▸ Task goal
Images excluded, repeat each entry below exactly.

__________

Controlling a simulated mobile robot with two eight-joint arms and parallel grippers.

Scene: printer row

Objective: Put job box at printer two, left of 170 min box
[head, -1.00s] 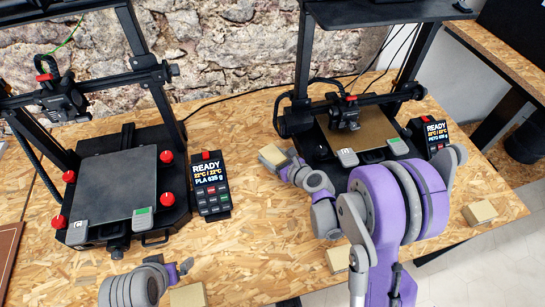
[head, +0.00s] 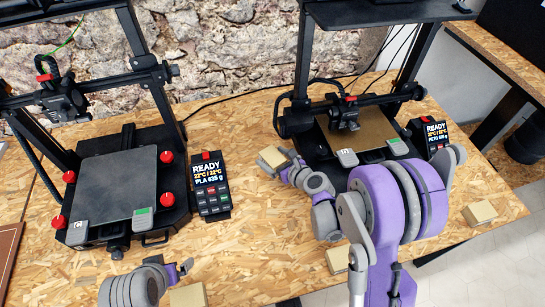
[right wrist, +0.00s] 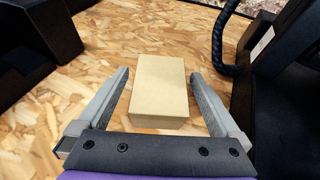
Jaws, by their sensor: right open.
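A small tan box (head: 271,158) stands on the wooden table, left of the right-hand printer (head: 365,150). My right gripper (right wrist: 161,78) is open, with one finger on each side of this box (right wrist: 158,92) and a visible gap at each finger. Other tan boxes lie at the front: one by my right arm (head: 338,260), one at the right (head: 480,212) and one at the bottom edge (head: 188,296). No time label is readable on any box. My left gripper (head: 184,269) is low in the head view, close to the bottom-edge box; its jaws are too small to judge.
The left-hand printer (head: 117,185) and its display (head: 210,183) fill the left of the table. Another display (head: 434,136) stands right of the right-hand printer. Between the left display and the right printer the table is mostly clear. A black cable runs along the back.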

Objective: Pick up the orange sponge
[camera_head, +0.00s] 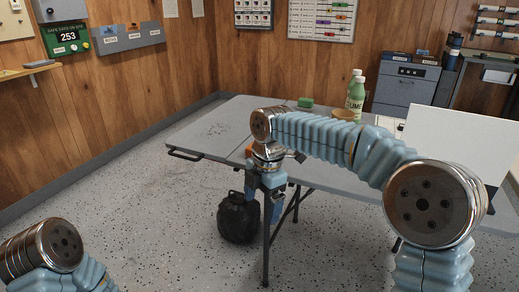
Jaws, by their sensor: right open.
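A small orange patch (249,149) shows just left of my right wrist, over the grey folding table (215,145). It looks like part of the orange sponge, but my arm hides the rest. My right gripper (263,205) points down with its light blue fingers apart and nothing seen between them. It is in front of the table's near edge, nearer to me than the orange patch and lower in the picture. My left arm shows only at the lower left corner, and its gripper is out of the picture.
A green block (305,102), a tan bowl (343,114) and green-and-white bottles (355,98) stand at the table's far side. A white panel (458,143) rises at the right. A black round container (238,217) is on the floor below. The table's left part is clear.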

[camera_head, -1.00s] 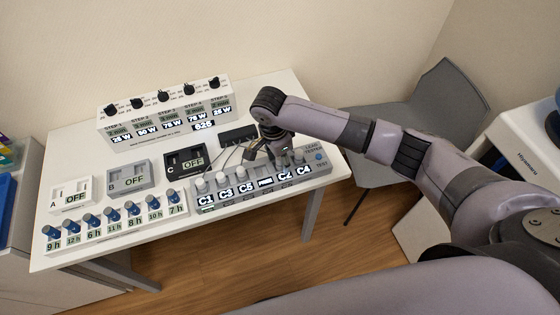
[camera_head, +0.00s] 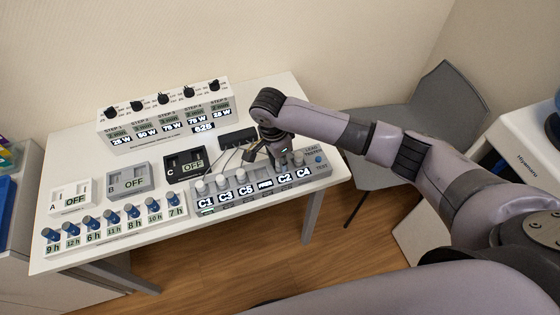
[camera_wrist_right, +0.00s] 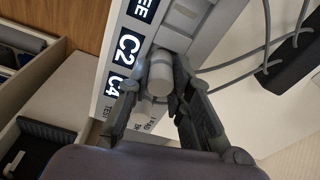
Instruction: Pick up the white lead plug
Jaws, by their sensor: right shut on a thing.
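The white lead plug (camera_wrist_right: 160,75) is a pale cylinder on the grey lead tester (camera_head: 325,172), beside the C2 label in the right wrist view. My right gripper (camera_wrist_right: 157,82) has a finger on each side of it and is shut on it. In the head view the right gripper (camera_head: 279,156) is low over the tester's right part and hides most of this plug. Whether the plug is still seated cannot be told. Other pale plugs stand by C1 (camera_head: 202,187), C3 and C5. My left gripper is not in view.
Grey leads run from the tester to a black block (camera_head: 238,138). Boxes A, B and C (camera_head: 187,165) and a row of blue-knobbed timers (camera_head: 110,228) are to the left. A white stepped panel (camera_head: 165,120) stands behind. A grey chair (camera_head: 400,120) is at right.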

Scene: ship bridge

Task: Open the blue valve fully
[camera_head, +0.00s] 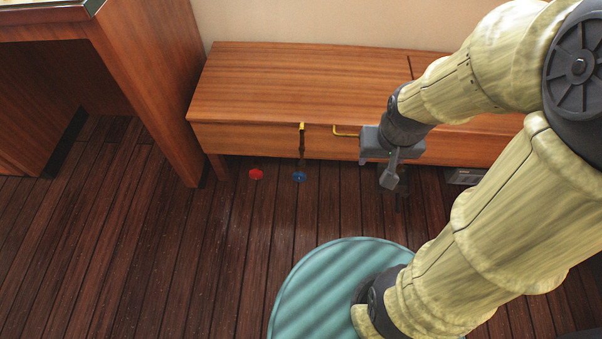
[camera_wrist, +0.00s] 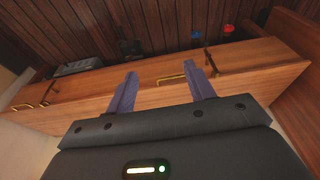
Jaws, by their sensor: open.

__________

▸ Answer to this problem
Controlling a simulated mobile robot with two eight-joint arms and parallel grippers.

Scene: printer row

Objective: Put job box at printer two, left of 170 min box
[head, -1.00s] 
[head, +0.00s] 
[right wrist, +0.00s] 
Jaws, by their sensor: right open.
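A small tan box (head: 271,158) stands on the wooden table, left of the right-hand printer (head: 365,150). My right gripper (right wrist: 161,78) is open, with one finger on each side of this box (right wrist: 158,92) and a visible gap at each finger. Other tan boxes lie at the front: one by my right arm (head: 338,260), one at the right (head: 480,212) and one at the bottom edge (head: 188,296). No time label is readable on any box. My left gripper (head: 184,269) is low in the head view, close to the bottom-edge box; its jaws are too small to judge.
The left-hand printer (head: 117,185) and its display (head: 210,183) fill the left of the table. Another display (head: 434,136) stands right of the right-hand printer. Between the left display and the right printer the table is mostly clear. A black cable runs along the back.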

Objective: Pick up the orange sponge
[camera_head, +0.00s] 
Jaws, by their sensor: right open.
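A small orange patch (249,149) shows just left of my right wrist, over the grey folding table (215,145). It looks like part of the orange sponge, but my arm hides the rest. My right gripper (263,205) points down with its light blue fingers apart and nothing seen between them. It is in front of the table's near edge, nearer to me than the orange patch and lower in the picture. My left arm shows only at the lower left corner, and its gripper is out of the picture.
A green block (305,102), a tan bowl (343,114) and green-and-white bottles (355,98) stand at the table's far side. A white panel (458,143) rises at the right. A black round container (238,217) is on the floor below. The table's left part is clear.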

[camera_head, -1.00s] 
[camera_head, +0.00s] 
[camera_wrist_right, +0.00s] 
Instruction: Pick up the white lead plug
Jaws, by their sensor: right shut on a thing.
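The white lead plug (camera_wrist_right: 160,75) is a pale cylinder on the grey lead tester (camera_head: 325,172), beside the C2 label in the right wrist view. My right gripper (camera_wrist_right: 157,82) has a finger on each side of it and is shut on it. In the head view the right gripper (camera_head: 279,156) is low over the tester's right part and hides most of this plug. Whether the plug is still seated cannot be told. Other pale plugs stand by C1 (camera_head: 202,187), C3 and C5. My left gripper is not in view.
Grey leads run from the tester to a black block (camera_head: 238,138). Boxes A, B and C (camera_head: 187,165) and a row of blue-knobbed timers (camera_head: 110,228) are to the left. A white stepped panel (camera_head: 165,120) stands behind. A grey chair (camera_head: 400,120) is at right.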

Scene: ship bridge

Task: Open the blue valve fully
[camera_head, +0.00s] 
[camera_wrist, +0.00s] 
Jaws, by their sensor: open.

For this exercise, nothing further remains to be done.